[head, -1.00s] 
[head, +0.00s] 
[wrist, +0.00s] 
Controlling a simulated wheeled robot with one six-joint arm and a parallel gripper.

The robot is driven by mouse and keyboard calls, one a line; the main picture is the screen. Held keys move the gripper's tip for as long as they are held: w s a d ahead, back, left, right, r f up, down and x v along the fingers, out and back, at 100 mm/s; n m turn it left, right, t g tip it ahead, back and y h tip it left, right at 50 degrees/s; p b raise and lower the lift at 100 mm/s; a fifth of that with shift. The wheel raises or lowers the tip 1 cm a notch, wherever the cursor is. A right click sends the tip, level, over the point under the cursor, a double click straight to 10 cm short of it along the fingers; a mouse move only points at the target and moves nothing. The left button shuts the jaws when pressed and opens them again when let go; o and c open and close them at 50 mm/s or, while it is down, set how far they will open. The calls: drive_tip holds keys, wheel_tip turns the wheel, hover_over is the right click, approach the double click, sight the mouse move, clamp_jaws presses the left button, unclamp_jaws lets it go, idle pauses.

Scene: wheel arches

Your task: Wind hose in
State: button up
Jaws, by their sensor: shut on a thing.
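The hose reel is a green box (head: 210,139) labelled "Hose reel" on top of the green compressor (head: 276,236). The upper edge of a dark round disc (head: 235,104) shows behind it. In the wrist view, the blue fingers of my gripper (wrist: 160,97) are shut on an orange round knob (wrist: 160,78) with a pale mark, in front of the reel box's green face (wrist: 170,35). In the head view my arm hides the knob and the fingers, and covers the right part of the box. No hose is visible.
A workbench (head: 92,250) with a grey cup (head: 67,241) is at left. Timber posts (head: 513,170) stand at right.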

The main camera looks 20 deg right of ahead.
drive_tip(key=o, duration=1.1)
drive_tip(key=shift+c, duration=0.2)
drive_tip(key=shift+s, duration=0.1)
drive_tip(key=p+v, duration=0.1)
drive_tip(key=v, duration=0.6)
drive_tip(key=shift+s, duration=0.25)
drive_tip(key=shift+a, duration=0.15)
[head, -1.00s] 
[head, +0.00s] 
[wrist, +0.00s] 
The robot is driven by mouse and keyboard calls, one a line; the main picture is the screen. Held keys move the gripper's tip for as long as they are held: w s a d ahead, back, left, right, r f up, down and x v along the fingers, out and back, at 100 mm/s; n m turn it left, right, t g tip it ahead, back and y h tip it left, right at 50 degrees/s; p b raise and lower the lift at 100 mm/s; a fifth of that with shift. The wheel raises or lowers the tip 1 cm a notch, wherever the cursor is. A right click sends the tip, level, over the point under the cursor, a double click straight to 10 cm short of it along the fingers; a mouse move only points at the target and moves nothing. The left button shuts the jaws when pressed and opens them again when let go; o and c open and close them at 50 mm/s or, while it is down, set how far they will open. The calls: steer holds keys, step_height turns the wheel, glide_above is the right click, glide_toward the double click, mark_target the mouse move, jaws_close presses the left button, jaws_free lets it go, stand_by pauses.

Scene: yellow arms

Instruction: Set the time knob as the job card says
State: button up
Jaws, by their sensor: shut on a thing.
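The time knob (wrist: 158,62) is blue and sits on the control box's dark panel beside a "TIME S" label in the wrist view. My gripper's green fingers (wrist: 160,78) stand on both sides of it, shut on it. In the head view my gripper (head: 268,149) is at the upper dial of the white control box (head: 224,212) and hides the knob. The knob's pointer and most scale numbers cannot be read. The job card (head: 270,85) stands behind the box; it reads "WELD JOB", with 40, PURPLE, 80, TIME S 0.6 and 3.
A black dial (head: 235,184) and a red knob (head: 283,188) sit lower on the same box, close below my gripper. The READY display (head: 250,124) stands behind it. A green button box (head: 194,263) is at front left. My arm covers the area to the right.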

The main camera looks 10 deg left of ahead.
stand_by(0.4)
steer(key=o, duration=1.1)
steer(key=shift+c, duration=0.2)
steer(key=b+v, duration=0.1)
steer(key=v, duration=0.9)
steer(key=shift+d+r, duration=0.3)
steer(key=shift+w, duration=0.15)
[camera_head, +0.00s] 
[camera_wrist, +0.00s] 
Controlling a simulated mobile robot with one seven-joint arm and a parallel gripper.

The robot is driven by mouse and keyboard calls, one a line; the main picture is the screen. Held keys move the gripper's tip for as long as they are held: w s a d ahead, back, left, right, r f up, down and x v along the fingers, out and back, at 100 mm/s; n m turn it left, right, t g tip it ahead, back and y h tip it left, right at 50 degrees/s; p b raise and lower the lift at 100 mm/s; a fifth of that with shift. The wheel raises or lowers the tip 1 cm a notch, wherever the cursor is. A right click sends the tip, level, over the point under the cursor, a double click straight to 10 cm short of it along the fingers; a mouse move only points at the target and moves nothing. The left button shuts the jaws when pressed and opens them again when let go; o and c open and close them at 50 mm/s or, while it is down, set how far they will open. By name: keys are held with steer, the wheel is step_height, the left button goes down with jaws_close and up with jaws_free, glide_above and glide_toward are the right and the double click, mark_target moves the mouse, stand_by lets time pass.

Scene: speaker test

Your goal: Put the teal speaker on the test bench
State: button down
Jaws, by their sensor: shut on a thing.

◆ What is asked ◆
Repeat every record, keeping each word and mark exactly as it is.

◆ Response below ◆
[head, -1.00s] 
[head, +0.00s] 
[wrist, +0.00s] 
Controlling a simulated wheeled robot with one six-joint arm and a parallel gripper.

The robot is driven by mouse and keyboard calls, one a line; the main picture is the screen. Held keys move the gripper's tip for as long as they are held: w s a d ahead, back, left, right, r f up, down and x v along the fingers, out and back, at 100 mm/s; n m turn it left, right, t g tip it ahead, back and y h tip it left, right at 50 degrees/s; p b raise and lower the lift at 100 mm/s; a fifth of that with shift. The wheel raises or lowers the tip 1 cm a notch, wherever the cursor is. A right click sends the tip, level, over the point under the cursor, a double click straight to 10 cm short of it along the fingers; a mouse move only points at the target and moves nothing. The left button shuts the jaws when pressed and opens them again when let go; o and c open and close them at 50 mm/s or, while it is down, set how far they will open. The calls: drive_tip holds keys, wheel_tip turns the wheel, hover_over is the right click, approach the double click, sight the mouse move, clamp_jaws presses the left button, unclamp_jaws lets it go, idle pauses.

Scene: wheel arches

Your task: Wind hose in
State: button up
Jaws, by their sensor: shut on a thing.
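The hose reel is a green box (head: 210,139) labelled "Hose reel" on top of the green compressor (head: 276,236). The upper edge of a dark round disc (head: 235,104) shows behind it. In the wrist view, the blue fingers of my gripper (wrist: 160,97) are shut on an orange round knob (wrist: 160,78) with a pale mark, in front of the reel box's green face (wrist: 170,35). In the head view my arm hides the knob and the fingers, and covers the right part of the box. No hose is visible.
A workbench (head: 92,250) with a grey cup (head: 67,241) is at left. Timber posts (head: 513,170) stand at right.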

The main camera looks 20 deg right of ahead.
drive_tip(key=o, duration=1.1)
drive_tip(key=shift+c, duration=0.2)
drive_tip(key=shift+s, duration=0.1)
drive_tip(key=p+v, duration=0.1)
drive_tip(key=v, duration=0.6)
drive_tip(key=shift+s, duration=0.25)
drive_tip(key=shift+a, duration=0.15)
[head, -1.00s] 
[head, +0.00s] 
[wrist, +0.00s] 
The robot is driven by mouse and keyboard calls, one a line; the main picture is the screen. Held keys move the gripper's tip for as long as they are held: w s a d ahead, back, left, right, r f up, down and x v along the fingers, out and back, at 100 mm/s; n m turn it left, right, t g tip it ahead, back and y h tip it left, right at 50 degrees/s; p b raise and lower the lift at 100 mm/s; a fifth of that with shift. The wheel raises or lowers the tip 1 cm a notch, wherever the cursor is. A right click sends the tip, level, over the point under the cursor, a double click straight to 10 cm short of it along the fingers; a mouse move only points at the target and moves nothing. The left button shuts the jaws when pressed and opens them again when let go; o and c open and close them at 50 mm/s or, while it is down, set how far they will open. The calls: steer holds keys, step_height turns the wheel, glide_above is the right click, glide_toward the double click, mark_target the mouse move, jaws_close presses the left button, jaws_free lets it go, stand_by pauses.

Scene: yellow arms

Instruction: Set the time knob as the job card says
State: button up
Jaws, by their sensor: shut on a thing.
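The time knob (wrist: 158,62) is blue and sits on the control box's dark panel beside a "TIME S" label in the wrist view. My gripper's green fingers (wrist: 160,78) stand on both sides of it, shut on it. In the head view my gripper (head: 268,149) is at the upper dial of the white control box (head: 224,212) and hides the knob. The knob's pointer and most scale numbers cannot be read. The job card (head: 270,85) stands behind the box; it reads "WELD JOB", with 40, PURPLE, 80, TIME S 0.6 and 3.
A black dial (head: 235,184) and a red knob (head: 283,188) sit lower on the same box, close below my gripper. The READY display (head: 250,124) stands behind it. A green button box (head: 194,263) is at front left. My arm covers the area to the right.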

The main camera looks 10 deg left of ahead.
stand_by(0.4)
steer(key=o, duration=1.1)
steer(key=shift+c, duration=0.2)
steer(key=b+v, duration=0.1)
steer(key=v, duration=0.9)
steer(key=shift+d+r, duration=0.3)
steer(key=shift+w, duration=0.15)
[camera_head, +0.00s] 
[camera_wrist, +0.00s] 
Controlling a simulated mobile robot with one seven-joint arm and a parallel gripper.

The robot is driven by mouse and keyboard calls, one a line; the main picture is the screen. Held keys move the gripper's tip for as long as they are held: w s a d ahead, back, left, right, r f up, down and x v along the fingers, out and back, at 100 mm/s; n m turn it left, right, t g tip it ahead, back and y h tip it left, right at 50 degrees/s; p b raise and lower the lift at 100 mm/s; a fifth of that with shift. The wheel raises or lowers the tip 1 cm a notch, wherever the cursor is. A right click sends the tip, level, over the point under the cursor, a double click straight to 10 cm short of it along the fingers; a mouse move only points at the target and moves nothing. The left button shuts the jaws when pressed and opens them again when let go; o and c open and close them at 50 mm/s or, while it is down, set how far they will open. By name: keys are held with steer, the wheel is step_height, the left button goes down with jaws_close and up with jaws_free, glide_above and glide_toward are the right and the double click, mark_target moves the mouse, stand_by lets time pass.

Scene: speaker test

Your goal: Put the teal speaker on the test bench
State: button down
Jaws, by their sensor: shut on a thing.

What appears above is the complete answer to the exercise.